Currency : India is a trade deficit country and hence it is subject to currency volatility whenever there is large FII outlfows or whenever there is a sudden change in the monetary policy of US as we show in May last year when Fed announced its intention for tapering. Also world is today controlled by handful of multinational corporates which are listed in either US or Europe. With this perspective in mind we are of the opinion that a minimum of 15 to 20 percent of Individual portfolio should be earmarked to global funds, particularly US and European funds.

Market : As has been proved by various studies that over long term money is made by sticking to asset allocation plan and not taking active calls in one direction or the other. So despite euphoric mood building up in India one should stick to his/her individual asset allocation plan drawn in consultation with their respective wealth advisor and not make any abrupt changes mid course.

V.K. Sudarshan, Veekays Enterprises, Chennai

I personally feel one should stay invested in Global assets. There is every possibility dollar will become stronger around sep 14. At the same time, I am not suggesting any fresh investments, since both debt and equity markets are offering better opportunities.

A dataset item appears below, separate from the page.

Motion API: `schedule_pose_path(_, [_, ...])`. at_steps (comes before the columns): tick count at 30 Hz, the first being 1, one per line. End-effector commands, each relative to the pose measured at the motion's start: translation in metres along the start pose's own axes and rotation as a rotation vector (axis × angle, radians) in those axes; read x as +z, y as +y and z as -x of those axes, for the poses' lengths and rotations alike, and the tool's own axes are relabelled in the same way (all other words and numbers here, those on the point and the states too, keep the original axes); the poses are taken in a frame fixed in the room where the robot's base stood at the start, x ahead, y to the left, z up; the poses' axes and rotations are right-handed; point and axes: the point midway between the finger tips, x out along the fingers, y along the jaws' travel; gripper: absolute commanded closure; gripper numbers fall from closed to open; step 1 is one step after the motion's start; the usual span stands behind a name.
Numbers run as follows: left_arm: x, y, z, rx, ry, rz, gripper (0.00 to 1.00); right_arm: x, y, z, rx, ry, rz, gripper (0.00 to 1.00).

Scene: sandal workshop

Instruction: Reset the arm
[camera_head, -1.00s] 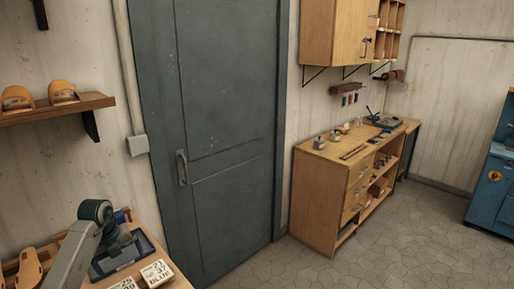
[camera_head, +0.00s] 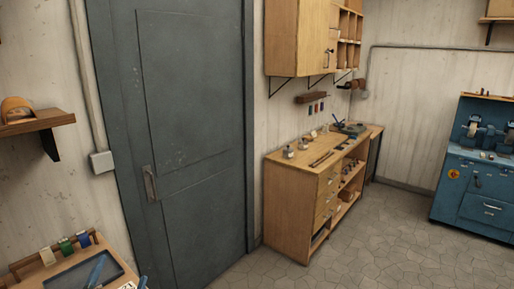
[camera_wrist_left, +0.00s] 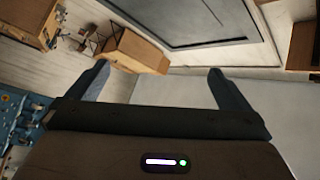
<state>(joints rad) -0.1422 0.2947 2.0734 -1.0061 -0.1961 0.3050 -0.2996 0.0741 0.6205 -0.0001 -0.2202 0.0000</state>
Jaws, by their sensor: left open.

In the last 3 months I increased my clients exposure to Arbitrage funds, compared to income and equity schemes. I am booking profits on long term equity, were we sit on 20% CAGR, and moving to liquid plus and doing STP

Conclusion

Global diversification may not be top of mind for many investors, but successful advisors continue to stay sharply focused on the merits of global diversification and are not really getting swayed by near term trends. As Bharat Phatak puts it succinctly, events of 7 months ago were a wake up call - let's not go to sleep now. Most of the advisors we connected with are unanimous in their view that they do not see the Indian rupee getting into a secular appreciation mode till such time that inflation differentials persist. Some believe that tactically investing overseas when the rupee has substantially appreciated, may be a smart thing to do. Most of the advisors also believe that euphoria over Indian equity markets should not be taken as a sign to go overboard. Helping your clients maintain their asset allocation discipline is the key to long term success. Maintaining allocations in an asset class that is temporarily out of sight and out of mind for many investors, is a challenge - but dealing with this challenge and helping clients stick to agreed plans is perhaps what will underpin long term success - theirs and yours.